I’m still committed to not marrying, but I wonder if one day I will soften to the idea of cohabitating with a woman again. It would be very hard to find a woman whose values and lifestyles mesh sufficiently with mine, but I don’t think it’d be impossible either.

She’d also have to be close enough to me in age. Realistically a man as old as I am cannot build a long-term life with any woman younger than her late 20s. It just won’t work if she’s younger. That much I know. It is always funny when you worry about using a girl for sex only to discover she is. . . using you for sex!

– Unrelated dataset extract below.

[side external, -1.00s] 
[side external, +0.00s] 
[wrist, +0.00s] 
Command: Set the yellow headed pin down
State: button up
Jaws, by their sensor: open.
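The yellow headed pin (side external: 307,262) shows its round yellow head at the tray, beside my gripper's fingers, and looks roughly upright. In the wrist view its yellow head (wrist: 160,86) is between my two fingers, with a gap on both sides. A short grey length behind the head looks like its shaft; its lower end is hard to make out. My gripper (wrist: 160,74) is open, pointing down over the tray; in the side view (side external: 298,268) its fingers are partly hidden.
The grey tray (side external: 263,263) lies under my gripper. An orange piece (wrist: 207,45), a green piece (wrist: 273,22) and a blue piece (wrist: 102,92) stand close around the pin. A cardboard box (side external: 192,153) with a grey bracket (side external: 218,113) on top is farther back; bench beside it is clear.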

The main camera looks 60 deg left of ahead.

I should not be thinking too long-term right now. The date with the bike girl went very simply and very well. Before the date I did (or attempted) four warmup sets and got harsh blowouts from all of them. A very strange run, but then bike girl herself liked me a lot from the get go. She is more shy and introspective than she first seemed, when I think the riding had raised her spirits and also mine. But so far everything seems to be going well. She is also too young to make long long-term work. But I am enjoying the moment and am not going to complain when the right girl at the right time falls into the lap.

I will write more about A Deplorable Cad when I finish, but I judge that I am either less psychologically damaged than most of the game-obsessives or I am more delusional about psychological damage. Only the self-deluded believe they are beyond self-delusion. I still think I’m closer to normal than many of the characters in the book or who write game books of their own.

Having kids and thus needing a career also means that even if I wanted to go full bore I’d be unable to. It is still fascinating to see the people who have gone all the way. They make different tradeoffs than me.

Krauser emphasizes how real game forces a man to confront his own psychological demons, and I agree totally. Self-understanding is so hard and lacking it will often destroy even a man who works hard.